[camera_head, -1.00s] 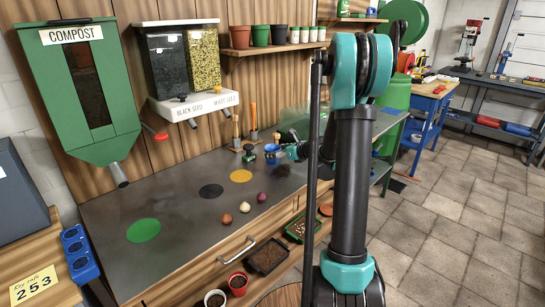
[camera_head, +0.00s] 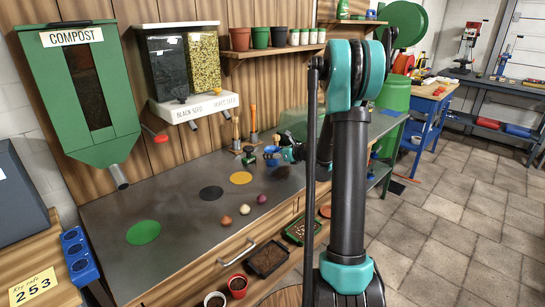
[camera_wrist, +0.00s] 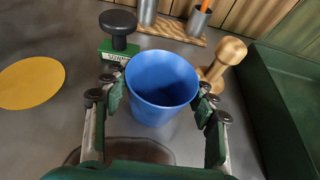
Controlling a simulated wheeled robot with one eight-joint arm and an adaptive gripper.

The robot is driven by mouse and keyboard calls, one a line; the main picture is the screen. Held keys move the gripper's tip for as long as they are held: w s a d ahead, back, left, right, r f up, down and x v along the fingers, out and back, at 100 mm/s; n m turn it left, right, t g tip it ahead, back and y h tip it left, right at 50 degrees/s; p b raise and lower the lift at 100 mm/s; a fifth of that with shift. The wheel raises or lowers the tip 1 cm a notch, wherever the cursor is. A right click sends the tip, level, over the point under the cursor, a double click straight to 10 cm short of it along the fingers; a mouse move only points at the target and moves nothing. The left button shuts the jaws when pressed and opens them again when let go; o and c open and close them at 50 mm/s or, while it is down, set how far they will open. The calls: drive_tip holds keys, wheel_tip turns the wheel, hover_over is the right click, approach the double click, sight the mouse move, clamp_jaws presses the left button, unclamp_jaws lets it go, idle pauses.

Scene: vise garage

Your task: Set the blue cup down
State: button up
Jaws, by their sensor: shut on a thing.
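The blue cup (camera_wrist: 160,85) is upright between the two fingers of my gripper (camera_wrist: 160,103) in the wrist view. The fingers are shut on its sides. I look into its open mouth and see no contents. In the head view the cup (camera_head: 271,157) is small at the far part of the grey bench (camera_head: 170,205), with my gripper (camera_head: 288,154) at its right. It is at or just above the bench top; I cannot tell if its base touches.
A green stamp with a black knob (camera_wrist: 117,38) stands close behind the cup at left, and a wooden tool (camera_wrist: 222,62) at right. A green tray (camera_wrist: 285,105) is further right. A yellow disc (camera_wrist: 30,83) lies left. Onions (camera_head: 245,209) lie near the bench's front edge.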

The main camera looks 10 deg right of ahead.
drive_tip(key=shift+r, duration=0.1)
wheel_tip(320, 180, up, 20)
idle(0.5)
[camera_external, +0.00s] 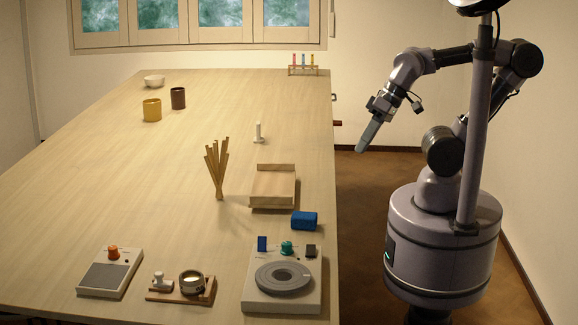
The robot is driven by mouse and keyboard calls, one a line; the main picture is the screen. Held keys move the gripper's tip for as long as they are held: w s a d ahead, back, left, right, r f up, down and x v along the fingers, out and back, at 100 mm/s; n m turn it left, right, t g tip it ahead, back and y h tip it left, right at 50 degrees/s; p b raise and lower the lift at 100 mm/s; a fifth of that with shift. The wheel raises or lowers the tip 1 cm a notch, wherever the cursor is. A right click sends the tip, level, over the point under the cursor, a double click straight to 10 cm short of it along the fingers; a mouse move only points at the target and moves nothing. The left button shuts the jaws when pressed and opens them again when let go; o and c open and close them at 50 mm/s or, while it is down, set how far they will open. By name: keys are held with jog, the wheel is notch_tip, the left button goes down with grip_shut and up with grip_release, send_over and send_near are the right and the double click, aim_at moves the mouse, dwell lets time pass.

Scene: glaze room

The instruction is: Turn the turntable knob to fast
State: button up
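The turntable (310,288) is a pale box with a grey round platter at the near right corner of the table. A teal knob (287,248) stands at its back edge, between a blue upright piece and a dark block. The knob's setting is too small to read. My gripper (365,142) hangs in the air beyond the table's right edge, well behind and to the right of the turntable, pointing down and left. It touches nothing. I cannot tell whether its fingers are apart.
A blue cylinder (304,220) lies just behind the turntable, with a wooden tray (273,202) further back. Sticks (217,170) stand left of the tray. A device with an orange knob (113,253) and a wooden stand (165,294) are to the left. The table's middle left is clear.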

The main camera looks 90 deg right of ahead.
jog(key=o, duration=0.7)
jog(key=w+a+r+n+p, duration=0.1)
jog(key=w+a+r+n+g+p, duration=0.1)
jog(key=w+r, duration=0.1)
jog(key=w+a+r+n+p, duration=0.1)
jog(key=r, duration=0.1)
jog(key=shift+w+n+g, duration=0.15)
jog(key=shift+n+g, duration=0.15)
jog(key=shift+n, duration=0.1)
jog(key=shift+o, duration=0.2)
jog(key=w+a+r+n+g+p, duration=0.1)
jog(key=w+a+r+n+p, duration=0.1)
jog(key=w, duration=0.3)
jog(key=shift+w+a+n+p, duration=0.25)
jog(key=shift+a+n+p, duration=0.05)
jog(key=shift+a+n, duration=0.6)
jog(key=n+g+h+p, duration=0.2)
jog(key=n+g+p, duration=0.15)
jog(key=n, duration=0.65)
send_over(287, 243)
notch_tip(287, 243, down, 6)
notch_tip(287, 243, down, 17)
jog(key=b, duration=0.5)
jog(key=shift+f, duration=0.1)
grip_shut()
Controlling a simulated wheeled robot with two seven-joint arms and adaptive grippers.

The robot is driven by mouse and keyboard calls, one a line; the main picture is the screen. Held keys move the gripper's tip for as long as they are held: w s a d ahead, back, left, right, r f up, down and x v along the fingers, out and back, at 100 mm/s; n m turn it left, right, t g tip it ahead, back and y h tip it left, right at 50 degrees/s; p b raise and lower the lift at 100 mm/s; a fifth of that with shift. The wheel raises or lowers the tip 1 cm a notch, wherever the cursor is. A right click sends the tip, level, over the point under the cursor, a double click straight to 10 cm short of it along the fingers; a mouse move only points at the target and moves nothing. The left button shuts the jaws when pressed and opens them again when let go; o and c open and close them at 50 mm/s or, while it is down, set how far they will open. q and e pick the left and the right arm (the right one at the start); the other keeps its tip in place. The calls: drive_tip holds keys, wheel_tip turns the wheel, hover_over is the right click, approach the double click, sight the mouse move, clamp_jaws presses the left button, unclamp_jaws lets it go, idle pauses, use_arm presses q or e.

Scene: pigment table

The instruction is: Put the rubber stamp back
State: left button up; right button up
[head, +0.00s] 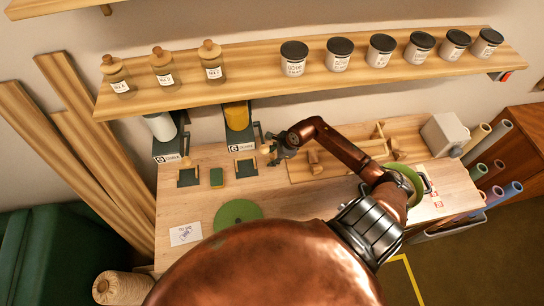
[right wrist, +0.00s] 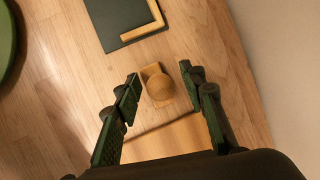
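The rubber stamp (right wrist: 159,86), a small wooden block with a round knob, stands on the table between the open fingers of my right gripper (right wrist: 157,82). Gaps show on both sides of the knob. My left gripper is not in view.
A dark green plate with a wooden edge (right wrist: 122,22) lies close beyond the stamp. A green sponge-like block (head: 217,177) and a green round mat (head: 238,213) lie to the left. Dispensers (head: 237,119) stand behind. A shelf of jars (head: 250,84) hangs above.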

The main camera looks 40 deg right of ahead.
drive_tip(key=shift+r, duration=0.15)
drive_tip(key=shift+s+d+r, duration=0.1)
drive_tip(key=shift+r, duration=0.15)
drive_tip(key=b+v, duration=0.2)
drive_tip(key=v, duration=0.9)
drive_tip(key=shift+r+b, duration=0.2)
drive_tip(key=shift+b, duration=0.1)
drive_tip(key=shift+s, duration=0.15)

● The problem
Repeat exactly, and only, the entries from the line with "The instruction is: Put the rubber stamp back" through the line with "[head, +0.00s]". Pictures are skipped.

● Solution below
The instruction is: Put the rubber stamp back
State: left button up; right button up
[head, +0.00s] 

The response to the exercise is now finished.